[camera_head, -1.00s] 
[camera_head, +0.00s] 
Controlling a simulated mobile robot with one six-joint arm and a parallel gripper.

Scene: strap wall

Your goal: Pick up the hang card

· · ·

EXERCISE INSTRUCTIONS: Copy the data above exactly. Every line must be included.

REPLY:
[camera_head, -1.00s] 
[camera_head, +0.00s] 
Controlling a simulated mobile robot with one six-joint arm and a parallel gripper.

Scene: strap wall

Your goal: Pick up the hang card

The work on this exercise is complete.